#### [What needs to be done]
Without the images, write out all of the following entries exactly.

*** Extracted information

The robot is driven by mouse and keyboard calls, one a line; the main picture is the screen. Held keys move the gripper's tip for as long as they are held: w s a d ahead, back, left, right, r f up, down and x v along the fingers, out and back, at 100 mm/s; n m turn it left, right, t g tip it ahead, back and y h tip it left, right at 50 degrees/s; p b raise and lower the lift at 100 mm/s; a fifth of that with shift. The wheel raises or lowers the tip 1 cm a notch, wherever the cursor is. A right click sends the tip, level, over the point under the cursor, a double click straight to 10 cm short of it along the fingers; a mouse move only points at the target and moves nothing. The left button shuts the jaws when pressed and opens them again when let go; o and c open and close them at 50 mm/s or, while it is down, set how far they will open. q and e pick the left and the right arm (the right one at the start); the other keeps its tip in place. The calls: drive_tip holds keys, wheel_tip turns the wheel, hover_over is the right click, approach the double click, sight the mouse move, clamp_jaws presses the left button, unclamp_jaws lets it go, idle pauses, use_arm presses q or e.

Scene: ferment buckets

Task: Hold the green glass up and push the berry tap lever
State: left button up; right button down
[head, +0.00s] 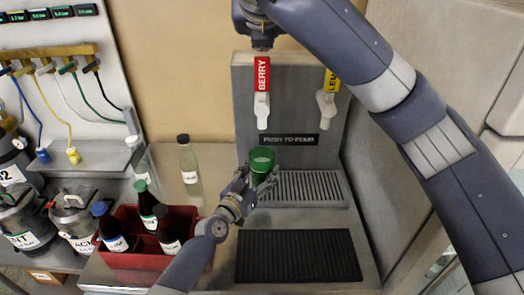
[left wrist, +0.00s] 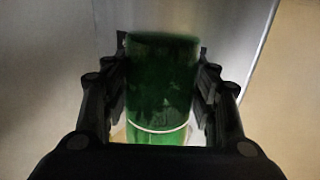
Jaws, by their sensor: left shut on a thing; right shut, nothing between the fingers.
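The green glass (head: 262,155) is held upright by my left gripper (head: 258,182), just below the berry spout and above the drip tray. In the left wrist view the glass (left wrist: 160,90) fills the space between the fingers (left wrist: 160,110), with a pale line low on it. The berry tap lever (head: 262,75) is red with white lettering and has a white spout (head: 262,110) under it. My right gripper (head: 260,40) is shut and empty at the top of the red lever; whether it touches the lever I cannot tell.
A yellow-levered tap (head: 328,95) stands right of the berry tap. Below are a drip tray grille (head: 305,190) and a black mat (head: 298,255). A red crate of bottles (head: 185,215) and a clear bottle (head: 188,160) stand to the left.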

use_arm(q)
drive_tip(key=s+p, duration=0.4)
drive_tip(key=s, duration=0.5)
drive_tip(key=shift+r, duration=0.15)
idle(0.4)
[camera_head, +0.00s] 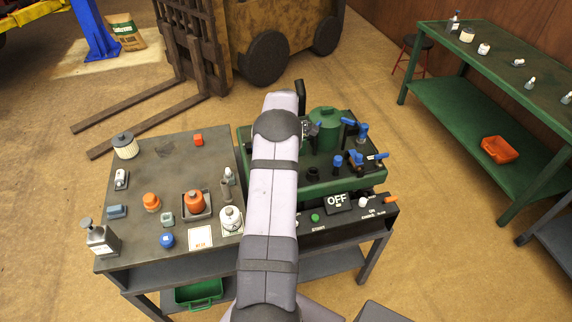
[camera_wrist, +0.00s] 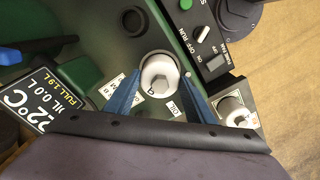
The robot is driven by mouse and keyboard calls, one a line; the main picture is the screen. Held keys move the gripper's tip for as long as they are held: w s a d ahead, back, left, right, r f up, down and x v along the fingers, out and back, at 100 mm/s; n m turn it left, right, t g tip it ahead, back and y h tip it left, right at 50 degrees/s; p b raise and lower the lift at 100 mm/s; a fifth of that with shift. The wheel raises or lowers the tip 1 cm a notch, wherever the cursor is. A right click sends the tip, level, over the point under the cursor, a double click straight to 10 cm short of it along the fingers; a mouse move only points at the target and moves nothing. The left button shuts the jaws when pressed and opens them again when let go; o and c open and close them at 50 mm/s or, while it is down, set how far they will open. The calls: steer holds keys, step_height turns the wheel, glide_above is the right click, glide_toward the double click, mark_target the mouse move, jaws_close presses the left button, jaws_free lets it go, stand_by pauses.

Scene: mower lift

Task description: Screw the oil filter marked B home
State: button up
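In the wrist view a white oil filter (camera_wrist: 161,72) with a hexagonal end stands over the green machine, beside an "OIL" label. A small dark mark shows on its end; I cannot read the letter for sure. My gripper (camera_wrist: 161,78) has its two blue fingers on opposite sides of this filter, with no gap visible at either fingertip, so it looks shut on it. How far the filter is seated is hidden. A second white filter (camera_wrist: 238,112) is at the right. In the head view my arm hides the gripper; a white filter (camera_head: 231,218) stands on the bench.
The green machine (camera_head: 248,138) carries blue-handled fittings and a green tank (camera_head: 325,126). A panel reading "OFF" (camera_head: 337,202) is at its front. An orange part (camera_head: 194,201), a blue cap (camera_head: 167,240) and a pump bottle (camera_head: 99,238) stand on the bench.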

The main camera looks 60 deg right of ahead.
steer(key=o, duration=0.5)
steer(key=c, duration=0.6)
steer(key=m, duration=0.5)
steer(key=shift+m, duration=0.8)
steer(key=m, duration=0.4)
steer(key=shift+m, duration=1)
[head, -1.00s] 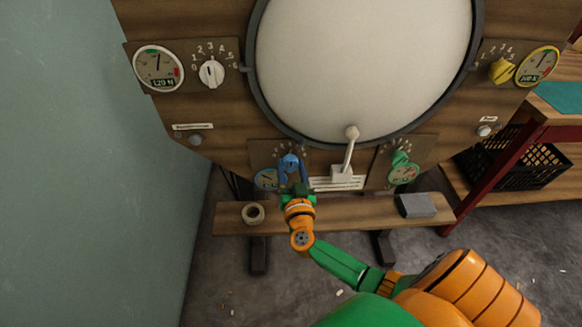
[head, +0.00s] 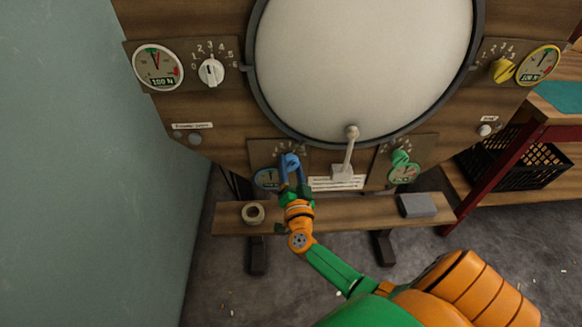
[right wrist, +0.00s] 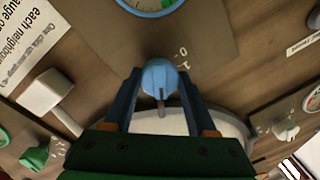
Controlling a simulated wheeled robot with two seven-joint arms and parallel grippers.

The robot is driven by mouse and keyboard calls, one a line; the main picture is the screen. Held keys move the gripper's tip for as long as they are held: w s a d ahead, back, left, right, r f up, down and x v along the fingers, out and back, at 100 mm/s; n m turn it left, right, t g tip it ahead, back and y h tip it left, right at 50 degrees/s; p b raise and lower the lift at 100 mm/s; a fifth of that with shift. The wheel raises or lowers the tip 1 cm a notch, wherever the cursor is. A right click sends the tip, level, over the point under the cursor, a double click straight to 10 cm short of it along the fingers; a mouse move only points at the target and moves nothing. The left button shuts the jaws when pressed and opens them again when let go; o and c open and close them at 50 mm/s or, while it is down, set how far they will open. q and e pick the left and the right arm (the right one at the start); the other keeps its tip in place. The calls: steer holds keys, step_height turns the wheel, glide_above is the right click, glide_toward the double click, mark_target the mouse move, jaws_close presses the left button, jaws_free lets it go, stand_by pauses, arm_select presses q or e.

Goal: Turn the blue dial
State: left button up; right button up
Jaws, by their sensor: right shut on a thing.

******

#### [Output for this exercise]
The robot is driven by mouse and keyboard calls, one a line; the main picture is the screen. Held keys move the gripper's tip for as long as they are held: w s a d ahead, back, left, right, r f up, down and x v along the fingers, out and back, at 100 mm/s; n m turn it left, right, t g tip it ahead, back and y h tip it left, right at 50 degrees/s; p b raise and lower the lift at 100 mm/s; a fifth of that with shift. The wheel raises or lowers the tip 1 cm a notch, wherever the cursor is. A right click sends the tip, level, over the point under the cursor, a double click straight to 10 cm short of it along the fingers; a mouse move only points at the target and moves nothing. The left button shuts the jaws when pressed and opens them again when let go; o and c open and close them at 50 mm/s or, while it is down, set how far they will open. q and e pick the left and the right arm (the right one at the start); the other keeps its tip in place. The calls: drive_tip holds keys, wheel_tip turns the wheel, hover_over is the right click, approach the double click, sight the mouse move, clamp_jaws presses the left button, unclamp_jaws lets it go, idle pauses, use_arm presses q or e.

Scene: ferment buckets

Task: Hold the green glass up and push the berry tap lever
State: left button up; right button down
[head, +0.00s] 
[left wrist, +0.00s] 
Jaws, by their sensor: left shut on a thing; right shut, nothing between the fingers.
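The green glass (head: 262,155) is held upright by my left gripper (head: 258,182), just below the berry spout and above the drip tray. In the left wrist view the glass (left wrist: 160,90) fills the space between the fingers (left wrist: 160,110), with a pale line low on it. The berry tap lever (head: 262,75) is red with white lettering and has a white spout (head: 262,110) under it. My right gripper (head: 260,40) is shut and empty at the top of the red lever; whether it touches the lever I cannot tell.
A yellow-levered tap (head: 328,95) stands right of the berry tap. Below are a drip tray grille (head: 305,190) and a black mat (head: 298,255). A red crate of bottles (head: 185,215) and a clear bottle (head: 188,160) stand to the left.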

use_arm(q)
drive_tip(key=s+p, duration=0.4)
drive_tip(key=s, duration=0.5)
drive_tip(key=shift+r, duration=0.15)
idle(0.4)
[camera_head, +0.00s] 
[camera_wrist, +0.00s] 
The robot is driven by mouse and keyboard calls, one a line; the main picture is the screen. Held keys move the gripper's tip for as long as they are held: w s a d ahead, back, left, right, r f up, down and x v along the fingers, out and back, at 100 mm/s; n m turn it left, right, t g tip it ahead, back and y h tip it left, right at 50 degrees/s; p b raise and lower the lift at 100 mm/s; a fifth of that with shift. The wheel raises or lowers the tip 1 cm a notch, wherever the cursor is. A right click sends the tip, level, over the point under the cursor, a double click straight to 10 cm short of it along the fingers; a mouse move only points at the target and moves nothing. The left button shuts the jaws when pressed and opens them again when let go; o and c open and close them at 50 mm/s or, while it is down, set how far they will open. The calls: steer holds keys, step_height turns the wheel, glide_above is the right click, glide_toward the double click, mark_target the mouse move, jaws_close presses the left button, jaws_free lets it go, stand_by pauses.

Scene: mower lift

Task description: Screw the oil filter marked B home
State: button up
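In the wrist view a white oil filter (camera_wrist: 161,72) with a hexagonal end stands over the green machine, beside an "OIL" label. A small dark mark shows on its end; I cannot read the letter for sure. My gripper (camera_wrist: 161,78) has its two blue fingers on opposite sides of this filter, with no gap visible at either fingertip, so it looks shut on it. How far the filter is seated is hidden. A second white filter (camera_wrist: 238,112) is at the right. In the head view my arm hides the gripper; a white filter (camera_head: 231,218) stands on the bench.
The green machine (camera_head: 248,138) carries blue-handled fittings and a green tank (camera_head: 325,126). A panel reading "OFF" (camera_head: 337,202) is at its front. An orange part (camera_head: 194,201), a blue cap (camera_head: 167,240) and a pump bottle (camera_head: 99,238) stand on the bench.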

The main camera looks 60 deg right of ahead.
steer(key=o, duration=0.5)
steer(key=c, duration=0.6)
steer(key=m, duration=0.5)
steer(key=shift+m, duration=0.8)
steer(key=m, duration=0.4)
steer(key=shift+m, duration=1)
[head, -1.00s] 
[head, +0.00s] 
[right wrist, +0.00s] 
Controlling a simulated wheeled robot with two seven-joint arms and parallel grippers.

The robot is driven by mouse and keyboard calls, one a line; the main picture is the screen. Held keys move the gripper's tip for as long as they are held: w s a d ahead, back, left, right, r f up, down and x v along the fingers, out and back, at 100 mm/s; n m turn it left, right, t g tip it ahead, back and y h tip it left, right at 50 degrees/s; p b raise and lower the lift at 100 mm/s; a fifth of that with shift. The wheel raises or lowers the tip 1 cm a notch, wherever the cursor is. A right click sends the tip, level, over the point under the cursor, a double click straight to 10 cm short of it along the fingers; a mouse move only points at the target and moves nothing. The left button shuts the jaws when pressed and opens them again when let go; o and c open and close them at 50 mm/s or, while it is down, set how far they will open. q and e pick the left and the right arm (the right one at the start); the other keeps its tip in place. The calls: steer holds keys, step_height turns the wheel, glide_above is the right click, glide_toward the double click, mark_target the mouse move, jaws_close presses the left button, jaws_free lets it go, stand_by pauses, arm_select presses q or e.

Goal: Turn the blue dial
State: left button up; right button up
Jaws, by their sensor: right shut on a thing.

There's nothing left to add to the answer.